MAR DE LAMA
Onde morar de frente para a
praia é sinônimo de pobreza
Por Cláudio Eduardo
Fotos: Flávio Tin
No mapa de belas praias de Santa Catarina, Tijucas é
um ponto escuro. A cidade – que pertence à Grande Florianópolis – contraria os
demais municípios litorâneos do estado em que morar de frente para o mar é
sinônimo de poder. Um fenômeno social causado pelo meio ambiente: de frente
para a praia (que, cheia de lama, não é própria para banho), quem mora é pobre.
Hoje já é possível encontrar casas mais caprichadas entre as que se enfileiram
na via paralela à orla. Contudo, os barracos erguidos sobre as áreas invadidas
ainda predominam. A ordem das construções é completamente oposta à dos
balneários vizinhos.
Como crer que, num estado de litoral turístico feito Santa Catarina, um aposentado que recebe apenas um salário mínimo tem o privilégio de ver, da janela de casa, o pôr do sol refletido na água sem nenhuma barreira atrapalhando a vista? O pescador aposentado Gelci da Costa Amaral, que deixa o nome de batismo apenas para os documentos, se sente um privilegiado. Banga, como se apresenta, tem 68 anos e mora com a mulher e um filho numa casinha – já de alvenaria e cheia dos caprichos – de frente para o ponto em que o mar se esbarra com o rio Tijucas. E jura que não troca de endereço. Prefere a simplicidade ao asfalto da parte central do município.

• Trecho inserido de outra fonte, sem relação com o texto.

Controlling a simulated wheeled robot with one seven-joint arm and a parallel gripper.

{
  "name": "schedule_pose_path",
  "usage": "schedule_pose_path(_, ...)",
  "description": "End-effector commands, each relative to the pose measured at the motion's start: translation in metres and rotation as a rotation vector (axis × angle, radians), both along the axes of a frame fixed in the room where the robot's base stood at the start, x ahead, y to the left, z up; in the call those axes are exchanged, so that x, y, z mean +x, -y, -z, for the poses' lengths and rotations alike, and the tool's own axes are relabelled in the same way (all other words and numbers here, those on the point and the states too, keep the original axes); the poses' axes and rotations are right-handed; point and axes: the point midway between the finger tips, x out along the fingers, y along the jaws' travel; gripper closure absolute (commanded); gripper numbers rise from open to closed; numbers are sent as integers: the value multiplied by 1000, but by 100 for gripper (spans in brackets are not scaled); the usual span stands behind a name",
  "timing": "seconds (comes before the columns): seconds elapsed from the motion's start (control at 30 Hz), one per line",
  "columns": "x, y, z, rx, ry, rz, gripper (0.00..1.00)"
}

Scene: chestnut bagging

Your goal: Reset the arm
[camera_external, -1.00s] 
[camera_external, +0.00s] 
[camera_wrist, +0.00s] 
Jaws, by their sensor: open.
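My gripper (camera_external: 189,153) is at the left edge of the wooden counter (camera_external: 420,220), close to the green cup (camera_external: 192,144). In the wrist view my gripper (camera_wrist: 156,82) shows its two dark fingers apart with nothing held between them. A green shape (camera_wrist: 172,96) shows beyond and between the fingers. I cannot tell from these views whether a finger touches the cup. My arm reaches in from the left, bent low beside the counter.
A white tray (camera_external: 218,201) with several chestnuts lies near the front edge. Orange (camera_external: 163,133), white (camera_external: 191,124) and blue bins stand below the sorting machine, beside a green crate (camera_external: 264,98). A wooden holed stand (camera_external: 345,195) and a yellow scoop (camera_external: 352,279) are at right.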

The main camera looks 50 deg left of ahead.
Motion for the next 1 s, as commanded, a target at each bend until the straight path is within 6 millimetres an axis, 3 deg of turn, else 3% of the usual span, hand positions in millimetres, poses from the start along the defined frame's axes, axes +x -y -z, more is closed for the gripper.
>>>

“Faz uns 15 anos que mudei para a praia. Tinha pouco dinheiro, e só dava para comprar terreno aqui. Era isso ou ficar no aluguel”, conta. Além de fugir dos preços inacessíveis para o bolso de quem recebe apenas o suficiente para sobreviver, Banga conseguiu conquistar o prazer da vida de aposentado de frente para o mar. Para ele, a lama não é impedimento nas pescarias de tarrafa. “É o que eu faço para passar meu tempo. Eu mesmo faço a tarrafa e depois já posso ir ali testar. Aqui é uma maravilha”, destaca.
Tem morador que, há cinco anos, pagou apenas R$ 3 mil por um terreno de frente para a orla. Essa facilitação do preço baixo, logicamente, ressalta um ponto negativo daquela área: o aumento descontrolado na densidade demográfica, que dá espaço para a violência. Mesmo assim, Banga reluta. Acredita que, na simplicidade e no sossego, conseguiu criar um paraíso particular. “A gente sabe que tem muito bandido, mas para poder viver bem, tem coisas que temos que deixar passar despercebido”, afirma, vigiado de perto pela mulher, que apenas concorda com as respostas do marido com sorrisos orgulhosos e gestos de aprovação.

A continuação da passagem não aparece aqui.